I am doing a simple test on monitoring page faults with the code below, What I don't know is how a simple one line of code below doubled my page fault count. if I use
ptr[i+4096] = 'A'
I got 25,722 page-faults with perf tool, which is what I expected, but if I use
tmp = ptr[i+4096]
instead, the page-faults doubled to 51,322 I don't how to explain it. Below is the complete code. Thanks!
void do_something() {
int i;
char* ptr;
char tmp;
ptr = malloc(100*1024*1024);
int j = 0;
int k = 0;
for (i = 0; i < 100*1024*1024; i+=4096) {
//ptr[i+4096] = 'A' ;
tmp = ptr[i+4096];
for (j = 0 ; j < 4096; j++)
ptr[i+j] = (char) (i & 0xff); // pagefault
}
free(ptr);
}
int main(int argc, char* argv[]) {
do_something();
return 0;
}
Machine Info: Architecture: x86_64 CPU op-mode(s): 32-bit, 64-bit Byte Order: Little Endian CPU(s): 40 On-line CPU(s) list: 0-39 Thread(s) per core: 2 Core(s) per socket: 10 Socket(s): 2 NUMA node(s): 2 Vendor ID: GenuineIntel CPU family: 6 Model: 63 Model name: Intel(R) Xeon(R) CPU E5-2687W v3 @ 3.10GHz Stepping: 2 CPU MHz: 3096.188 BogoMIPS: 6197.81 Virtualization: VT-x L1d cache: 32K L1i cache: 32K L2 cache: 256K L3 cache: 25600K NUMA node0 CPU(s): 0-9,20-29 NUMA node1 CPU(s): 10-19,30-39
3.10.0-514.32.3.el7.x86_64 #1
malloc()
will often satisfy requests for memory by asking the OS for new pages, e.g., via mmap
. Such pages are generally allocated lazily: no actual page is allocated until the first access.

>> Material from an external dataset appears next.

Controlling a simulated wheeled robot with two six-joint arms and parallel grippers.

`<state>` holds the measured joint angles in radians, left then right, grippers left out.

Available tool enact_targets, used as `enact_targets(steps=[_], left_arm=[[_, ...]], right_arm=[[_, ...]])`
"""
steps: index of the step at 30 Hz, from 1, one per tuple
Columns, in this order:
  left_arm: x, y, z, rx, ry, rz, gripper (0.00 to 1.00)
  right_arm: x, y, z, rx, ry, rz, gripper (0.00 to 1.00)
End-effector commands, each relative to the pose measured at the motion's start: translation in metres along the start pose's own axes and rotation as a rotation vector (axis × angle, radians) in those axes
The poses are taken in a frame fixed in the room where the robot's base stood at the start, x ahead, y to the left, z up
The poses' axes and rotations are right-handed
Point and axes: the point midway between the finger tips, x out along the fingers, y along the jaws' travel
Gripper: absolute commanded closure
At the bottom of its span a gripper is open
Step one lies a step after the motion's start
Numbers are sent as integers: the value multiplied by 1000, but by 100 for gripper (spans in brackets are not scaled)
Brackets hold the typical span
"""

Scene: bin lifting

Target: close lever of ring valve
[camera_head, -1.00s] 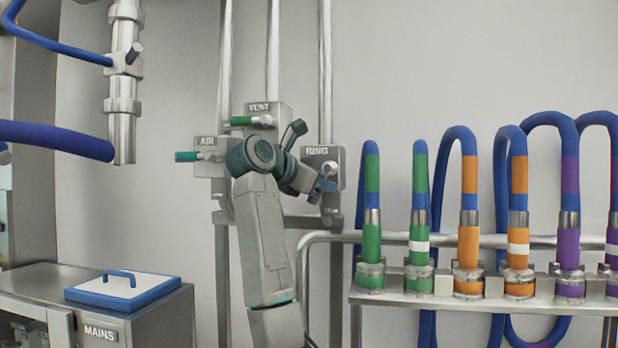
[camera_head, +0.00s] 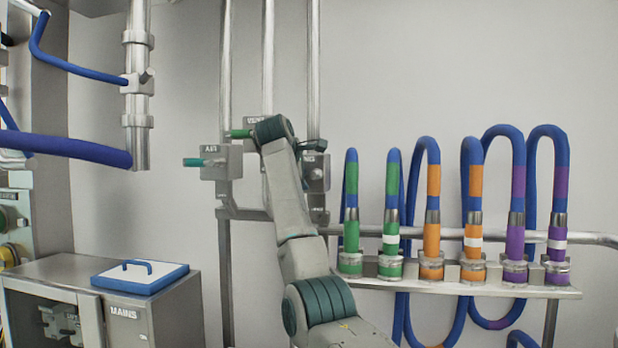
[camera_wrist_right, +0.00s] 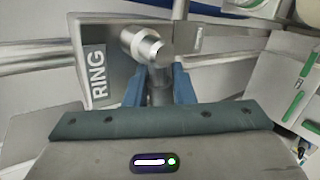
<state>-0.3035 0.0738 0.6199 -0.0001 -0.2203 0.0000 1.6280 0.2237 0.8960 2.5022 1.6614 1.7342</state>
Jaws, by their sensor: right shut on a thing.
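The ring valve block (camera_head: 317,172) is on the right vertical pipe, mostly hidden by my right arm. In the right wrist view its plate marked RING (camera_wrist_right: 93,70) stands to the left, and a round metal stub (camera_wrist_right: 148,46) sticks out from it. My right gripper (camera_wrist_right: 160,88) has its blue fingers closed on either side of the metal lever (camera_wrist_right: 158,78), just below the stub. In the head view the fingers are hidden behind the wrist. My left gripper is not in view.
The AIR valve (camera_head: 222,162) and its green handle are left of my right arm; the VENT valve's green handle (camera_head: 240,133) is close beside it. A rack (camera_head: 470,290) of coloured hose ends stands to the right. A steel cabinet (camera_head: 165,312) carries a blue-edged lid (camera_head: 140,278).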

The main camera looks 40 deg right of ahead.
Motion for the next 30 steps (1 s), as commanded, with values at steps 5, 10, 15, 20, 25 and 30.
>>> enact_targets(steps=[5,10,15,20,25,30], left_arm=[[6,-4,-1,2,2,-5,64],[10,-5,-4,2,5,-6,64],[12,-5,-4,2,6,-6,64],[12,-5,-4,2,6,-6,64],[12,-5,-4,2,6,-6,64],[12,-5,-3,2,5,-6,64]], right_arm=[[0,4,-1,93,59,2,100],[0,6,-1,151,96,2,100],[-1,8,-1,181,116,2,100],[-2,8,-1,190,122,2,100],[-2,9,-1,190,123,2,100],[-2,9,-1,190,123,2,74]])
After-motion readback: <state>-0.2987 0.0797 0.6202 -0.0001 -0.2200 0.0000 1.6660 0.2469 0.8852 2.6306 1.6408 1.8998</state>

What happens then depends on the type of the first access: when you do a read first, Linux will map in a shared read-only COW page of zeros to satisfy it, and then if you later you write it takes a second fault to allocate the private writeable page.

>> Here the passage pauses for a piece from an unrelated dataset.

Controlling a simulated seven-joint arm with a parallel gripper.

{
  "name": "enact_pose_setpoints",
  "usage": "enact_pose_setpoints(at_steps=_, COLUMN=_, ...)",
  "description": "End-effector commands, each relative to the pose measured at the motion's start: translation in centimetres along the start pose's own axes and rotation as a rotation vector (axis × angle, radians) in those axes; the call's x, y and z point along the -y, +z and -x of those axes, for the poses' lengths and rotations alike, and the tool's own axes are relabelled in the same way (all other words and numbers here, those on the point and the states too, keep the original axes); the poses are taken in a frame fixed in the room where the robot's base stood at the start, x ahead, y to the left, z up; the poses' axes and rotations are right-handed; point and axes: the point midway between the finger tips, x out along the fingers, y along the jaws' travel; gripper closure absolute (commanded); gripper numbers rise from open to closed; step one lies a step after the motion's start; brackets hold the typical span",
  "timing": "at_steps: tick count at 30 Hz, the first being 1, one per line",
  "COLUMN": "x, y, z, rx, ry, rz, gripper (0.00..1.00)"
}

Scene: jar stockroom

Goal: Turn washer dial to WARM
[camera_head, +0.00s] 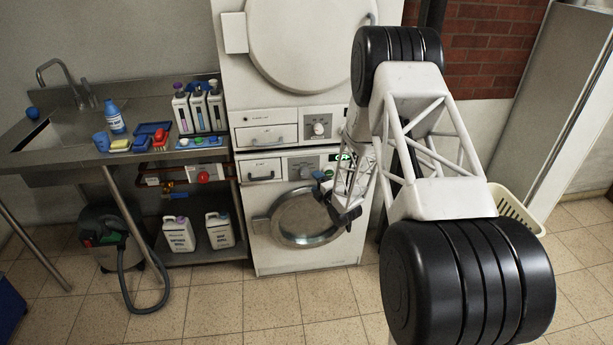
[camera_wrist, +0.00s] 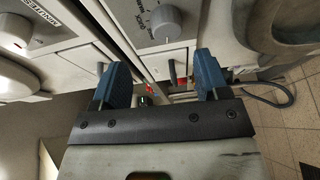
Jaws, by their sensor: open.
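The washer (camera_head: 300,255) is the lower white machine, with a round glass door. Its grey dial (camera_head: 305,172) sits on the panel above the door, close to my gripper. The dial is beyond the fingertips and not touched. In the head view my gripper (camera_head: 324,187) is in front of the washer's panel.
A second white machine (camera_head: 262,118) is stacked above, with its own pale knob (camera_head: 318,129); that knob (camera_wrist: 14,30) is at upper left in the wrist view. A steel sink counter (camera_head: 75,157) with bottles stands left. A cream basket (camera_head: 515,207) is at right.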

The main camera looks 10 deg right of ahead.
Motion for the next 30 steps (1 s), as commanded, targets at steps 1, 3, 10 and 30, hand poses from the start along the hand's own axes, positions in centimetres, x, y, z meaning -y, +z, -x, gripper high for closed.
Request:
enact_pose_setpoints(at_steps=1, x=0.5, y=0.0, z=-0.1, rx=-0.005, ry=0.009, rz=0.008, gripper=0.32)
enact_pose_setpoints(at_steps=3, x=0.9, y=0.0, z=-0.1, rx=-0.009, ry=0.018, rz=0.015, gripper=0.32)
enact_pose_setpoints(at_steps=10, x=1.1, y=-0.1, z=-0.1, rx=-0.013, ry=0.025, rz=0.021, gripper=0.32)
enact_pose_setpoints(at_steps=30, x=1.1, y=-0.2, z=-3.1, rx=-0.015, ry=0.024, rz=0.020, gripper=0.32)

When you just do the write first, the first step is skipped. That's the usual case since code generally isn't reading from newly allocated memory which has undefined contents (at least when you get it from malloc
).
Note that the above is a description of how newly allocated pages work in Linux - when you use malloc
there is another layer: malloc
will generally try to satisfy requests for blocks the process freed earlier, rather than continually requesting new memory. In the case memory is re-used, it will generally already be paged in and the above won't apply. Of course for your initial big allocation of 1024 MiB, where is no memory to re-use so you can be sure the allocator is getting it from the OS.